Un des grands moments de la Françafrique aura été le couronnement de Bokassa. Parvenu au pouvoir en 1965, ce dernier bénéficie d’une double nationalité, il est un pur produit de la France. Cet admirateur du général de Gaulle se présente comme le cousin du président Giscard d’Estaing. On a souvent décrit son couronnement comme une cérémonie digne d’un Ubu africain. Ma lecture est un peu différente. Dans ce couronnement, tous les symboles, les codes sont inspirés par la France. Il n’y a rien d’africain dans ce qui est d’abord une parodie exemplaire de la Françafrique.
Plus tard, je me souviens également de François Mitterrand répondant à la télévision aux questions d’ Yves Mourousi face à une carte de l’Afrique Centrale de type scolaire. A l’époque, un fort contingent français était présent sur la grande base de Bouar.. Son existence se justifiait par un expansionnisme libyen que le Tchad d’Hissène Habré semblait contenir avec peine.
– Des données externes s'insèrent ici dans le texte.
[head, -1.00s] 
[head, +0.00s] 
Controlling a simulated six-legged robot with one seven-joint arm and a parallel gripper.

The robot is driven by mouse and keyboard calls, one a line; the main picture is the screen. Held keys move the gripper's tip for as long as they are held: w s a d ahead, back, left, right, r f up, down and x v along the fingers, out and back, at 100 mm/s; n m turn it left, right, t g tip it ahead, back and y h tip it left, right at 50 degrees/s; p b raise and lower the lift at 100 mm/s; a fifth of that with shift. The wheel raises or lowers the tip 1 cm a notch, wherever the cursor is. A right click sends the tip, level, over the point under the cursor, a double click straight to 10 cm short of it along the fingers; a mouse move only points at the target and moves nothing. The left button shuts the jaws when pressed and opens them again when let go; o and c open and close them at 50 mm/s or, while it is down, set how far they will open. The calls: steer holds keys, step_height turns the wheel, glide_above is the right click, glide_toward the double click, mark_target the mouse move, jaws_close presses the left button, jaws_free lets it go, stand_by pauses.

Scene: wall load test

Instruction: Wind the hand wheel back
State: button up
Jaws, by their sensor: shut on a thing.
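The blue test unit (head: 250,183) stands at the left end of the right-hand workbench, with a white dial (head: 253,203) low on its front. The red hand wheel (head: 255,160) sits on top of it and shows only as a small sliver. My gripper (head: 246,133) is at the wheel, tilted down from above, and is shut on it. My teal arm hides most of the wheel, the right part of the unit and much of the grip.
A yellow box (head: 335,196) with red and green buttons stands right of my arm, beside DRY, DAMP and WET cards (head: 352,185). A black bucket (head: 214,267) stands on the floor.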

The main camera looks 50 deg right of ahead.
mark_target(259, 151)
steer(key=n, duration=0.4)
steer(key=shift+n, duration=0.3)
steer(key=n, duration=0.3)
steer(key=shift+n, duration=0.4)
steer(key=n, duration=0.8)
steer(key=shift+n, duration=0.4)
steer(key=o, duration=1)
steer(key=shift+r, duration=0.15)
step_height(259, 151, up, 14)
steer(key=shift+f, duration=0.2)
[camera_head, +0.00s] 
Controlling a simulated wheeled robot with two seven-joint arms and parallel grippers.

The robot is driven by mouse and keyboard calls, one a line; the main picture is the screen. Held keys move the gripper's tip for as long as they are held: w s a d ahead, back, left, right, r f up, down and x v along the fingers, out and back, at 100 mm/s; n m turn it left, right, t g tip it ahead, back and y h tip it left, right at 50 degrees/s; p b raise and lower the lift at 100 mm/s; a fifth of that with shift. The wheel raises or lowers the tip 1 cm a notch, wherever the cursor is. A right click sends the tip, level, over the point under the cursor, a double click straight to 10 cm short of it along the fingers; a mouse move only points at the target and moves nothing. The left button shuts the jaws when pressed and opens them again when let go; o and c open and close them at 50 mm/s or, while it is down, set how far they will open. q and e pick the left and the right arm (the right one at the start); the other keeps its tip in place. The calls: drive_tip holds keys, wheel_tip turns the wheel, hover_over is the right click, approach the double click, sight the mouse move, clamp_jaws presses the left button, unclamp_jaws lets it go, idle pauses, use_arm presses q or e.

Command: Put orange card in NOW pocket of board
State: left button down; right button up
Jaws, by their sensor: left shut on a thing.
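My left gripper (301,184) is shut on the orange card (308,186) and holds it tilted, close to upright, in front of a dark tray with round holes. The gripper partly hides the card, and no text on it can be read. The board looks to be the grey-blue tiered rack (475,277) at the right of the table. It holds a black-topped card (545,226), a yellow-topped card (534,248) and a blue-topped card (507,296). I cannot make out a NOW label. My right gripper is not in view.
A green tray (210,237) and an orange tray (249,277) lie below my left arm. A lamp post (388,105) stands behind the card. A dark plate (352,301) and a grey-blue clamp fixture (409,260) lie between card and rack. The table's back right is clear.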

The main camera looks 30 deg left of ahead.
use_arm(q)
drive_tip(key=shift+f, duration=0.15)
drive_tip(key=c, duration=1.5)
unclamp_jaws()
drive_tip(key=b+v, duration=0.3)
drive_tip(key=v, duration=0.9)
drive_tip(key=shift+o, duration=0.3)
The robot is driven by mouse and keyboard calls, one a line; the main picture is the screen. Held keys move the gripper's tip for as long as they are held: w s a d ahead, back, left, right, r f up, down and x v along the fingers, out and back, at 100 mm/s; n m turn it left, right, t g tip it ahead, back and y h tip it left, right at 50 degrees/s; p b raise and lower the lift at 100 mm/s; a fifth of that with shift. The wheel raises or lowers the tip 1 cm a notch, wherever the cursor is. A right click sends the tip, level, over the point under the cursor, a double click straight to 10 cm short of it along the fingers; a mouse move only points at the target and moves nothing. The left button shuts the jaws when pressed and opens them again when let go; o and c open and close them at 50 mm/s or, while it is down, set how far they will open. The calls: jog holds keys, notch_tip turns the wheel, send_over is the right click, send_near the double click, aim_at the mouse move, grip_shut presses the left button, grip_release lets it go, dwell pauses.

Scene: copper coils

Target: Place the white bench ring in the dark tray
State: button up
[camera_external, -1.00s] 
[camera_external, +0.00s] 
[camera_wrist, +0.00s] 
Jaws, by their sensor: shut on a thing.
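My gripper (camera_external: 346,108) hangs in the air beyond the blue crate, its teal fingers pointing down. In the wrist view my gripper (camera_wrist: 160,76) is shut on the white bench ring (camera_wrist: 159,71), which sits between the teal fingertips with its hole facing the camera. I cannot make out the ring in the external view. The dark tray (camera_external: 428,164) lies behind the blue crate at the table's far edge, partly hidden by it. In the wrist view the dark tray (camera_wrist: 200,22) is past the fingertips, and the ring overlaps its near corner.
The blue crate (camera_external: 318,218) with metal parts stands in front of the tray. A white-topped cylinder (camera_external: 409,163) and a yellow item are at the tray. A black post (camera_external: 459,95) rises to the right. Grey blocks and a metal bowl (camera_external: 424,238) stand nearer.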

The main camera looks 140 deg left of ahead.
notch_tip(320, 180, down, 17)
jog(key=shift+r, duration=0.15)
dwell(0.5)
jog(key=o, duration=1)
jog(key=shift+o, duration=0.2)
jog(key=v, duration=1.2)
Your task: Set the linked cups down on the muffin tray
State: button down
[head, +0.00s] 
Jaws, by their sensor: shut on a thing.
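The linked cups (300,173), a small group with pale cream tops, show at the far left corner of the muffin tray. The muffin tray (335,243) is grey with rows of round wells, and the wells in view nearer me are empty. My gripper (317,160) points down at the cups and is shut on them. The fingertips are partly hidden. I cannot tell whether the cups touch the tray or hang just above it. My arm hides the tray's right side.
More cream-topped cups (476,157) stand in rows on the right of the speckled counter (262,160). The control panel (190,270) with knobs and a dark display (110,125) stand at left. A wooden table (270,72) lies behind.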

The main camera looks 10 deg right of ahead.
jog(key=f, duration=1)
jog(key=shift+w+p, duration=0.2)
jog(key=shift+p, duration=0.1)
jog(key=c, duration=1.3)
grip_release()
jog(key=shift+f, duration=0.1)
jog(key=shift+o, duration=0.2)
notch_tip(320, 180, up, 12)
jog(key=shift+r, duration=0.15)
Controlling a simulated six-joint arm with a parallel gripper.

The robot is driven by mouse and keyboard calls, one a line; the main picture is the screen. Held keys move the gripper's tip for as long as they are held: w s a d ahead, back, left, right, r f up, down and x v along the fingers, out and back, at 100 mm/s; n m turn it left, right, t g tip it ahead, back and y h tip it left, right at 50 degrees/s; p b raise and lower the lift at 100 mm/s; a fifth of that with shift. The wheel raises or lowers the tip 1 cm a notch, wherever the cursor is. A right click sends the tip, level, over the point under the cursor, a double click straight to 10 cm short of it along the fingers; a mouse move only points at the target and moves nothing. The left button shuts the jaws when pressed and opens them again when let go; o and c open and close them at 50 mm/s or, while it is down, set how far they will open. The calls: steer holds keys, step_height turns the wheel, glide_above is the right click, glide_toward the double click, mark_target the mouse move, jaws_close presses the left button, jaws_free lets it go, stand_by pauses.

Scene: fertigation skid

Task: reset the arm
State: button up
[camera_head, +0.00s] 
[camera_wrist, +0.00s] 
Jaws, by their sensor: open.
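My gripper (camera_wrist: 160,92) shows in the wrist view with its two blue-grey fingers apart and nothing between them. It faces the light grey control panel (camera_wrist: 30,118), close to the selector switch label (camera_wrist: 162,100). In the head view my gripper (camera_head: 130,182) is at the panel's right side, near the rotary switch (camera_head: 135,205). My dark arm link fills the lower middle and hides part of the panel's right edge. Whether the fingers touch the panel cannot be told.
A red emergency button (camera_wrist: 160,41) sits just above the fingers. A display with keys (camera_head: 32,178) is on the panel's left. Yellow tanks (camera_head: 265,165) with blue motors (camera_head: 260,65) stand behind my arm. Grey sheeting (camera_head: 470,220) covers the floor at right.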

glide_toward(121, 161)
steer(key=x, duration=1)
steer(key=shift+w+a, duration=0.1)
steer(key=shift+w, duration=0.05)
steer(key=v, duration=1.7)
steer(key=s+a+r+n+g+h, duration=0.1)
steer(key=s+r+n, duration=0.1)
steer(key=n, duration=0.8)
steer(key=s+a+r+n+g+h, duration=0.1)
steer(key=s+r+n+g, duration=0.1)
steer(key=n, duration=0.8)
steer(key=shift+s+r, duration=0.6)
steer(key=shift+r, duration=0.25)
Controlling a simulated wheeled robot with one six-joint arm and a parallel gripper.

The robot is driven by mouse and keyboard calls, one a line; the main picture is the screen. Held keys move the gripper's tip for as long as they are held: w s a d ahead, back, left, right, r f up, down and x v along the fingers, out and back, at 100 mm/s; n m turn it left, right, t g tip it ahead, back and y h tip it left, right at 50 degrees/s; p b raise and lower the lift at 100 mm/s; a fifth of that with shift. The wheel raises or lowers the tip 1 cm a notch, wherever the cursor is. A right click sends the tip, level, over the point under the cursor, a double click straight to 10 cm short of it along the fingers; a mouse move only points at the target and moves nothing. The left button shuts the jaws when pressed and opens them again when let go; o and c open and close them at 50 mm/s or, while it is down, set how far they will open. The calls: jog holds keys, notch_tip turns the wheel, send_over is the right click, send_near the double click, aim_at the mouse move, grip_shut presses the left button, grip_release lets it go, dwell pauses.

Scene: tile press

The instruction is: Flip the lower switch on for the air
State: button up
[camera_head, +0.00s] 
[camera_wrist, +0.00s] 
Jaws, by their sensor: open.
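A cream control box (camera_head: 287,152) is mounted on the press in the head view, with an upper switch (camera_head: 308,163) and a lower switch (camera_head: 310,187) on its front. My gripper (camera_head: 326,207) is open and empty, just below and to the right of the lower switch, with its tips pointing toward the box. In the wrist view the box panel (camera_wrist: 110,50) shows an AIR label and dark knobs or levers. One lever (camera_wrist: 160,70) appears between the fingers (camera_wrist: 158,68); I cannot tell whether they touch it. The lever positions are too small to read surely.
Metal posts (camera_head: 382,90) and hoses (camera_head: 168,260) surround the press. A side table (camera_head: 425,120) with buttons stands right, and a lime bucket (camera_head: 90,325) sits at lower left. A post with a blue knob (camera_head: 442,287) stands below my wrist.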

Dans la continuité de la Françafrique, les pressions françaises restent extrêmement fortes, après le discours de Mitterrand à la Baule au 1990. La France impose en 1993 des élections au pays, les seules qui aient eu lieu dans de bonnes conditions dans l’histoire de la Centrafrique. Ange-Félix Patassé est élu. Lorsqu’une mutinerie se produit en 1996 au sein de l’armée centrafricaine, un contingent français intervient en 1997 pour défendre un président menacé et rétablit l’ordre.
« Mondafrique ». On a l’impression d’une grande similitude entre l’action menée à l’époque et celle lancée aujourd’hui par François Hollande. La Centrafrique reste-t-elle un fleuron du pré carré français ?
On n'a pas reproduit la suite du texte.